### DO THIS
The line containing "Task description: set" marks the start; return it and every line after it in the listing below, exactly, through the last.

### DATA SECTION
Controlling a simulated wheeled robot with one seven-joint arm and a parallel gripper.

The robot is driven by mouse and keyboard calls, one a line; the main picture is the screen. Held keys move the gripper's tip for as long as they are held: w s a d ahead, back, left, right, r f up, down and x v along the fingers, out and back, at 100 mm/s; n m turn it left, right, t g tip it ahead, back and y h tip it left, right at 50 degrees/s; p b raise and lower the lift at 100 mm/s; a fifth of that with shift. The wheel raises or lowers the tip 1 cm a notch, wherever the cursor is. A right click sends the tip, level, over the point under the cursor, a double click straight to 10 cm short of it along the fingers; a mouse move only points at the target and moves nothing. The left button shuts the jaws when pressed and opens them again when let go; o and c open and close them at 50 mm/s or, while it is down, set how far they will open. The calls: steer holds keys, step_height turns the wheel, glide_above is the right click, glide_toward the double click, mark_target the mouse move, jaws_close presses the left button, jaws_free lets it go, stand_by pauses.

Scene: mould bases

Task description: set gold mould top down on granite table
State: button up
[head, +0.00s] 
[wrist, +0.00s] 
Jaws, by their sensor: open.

### FULL OUTPUT
Task description: set gold mould top down on granite table
State: button up
[head, +0.00s] 
[wrist, +0.00s] 
Jaws, by their sensor: open.

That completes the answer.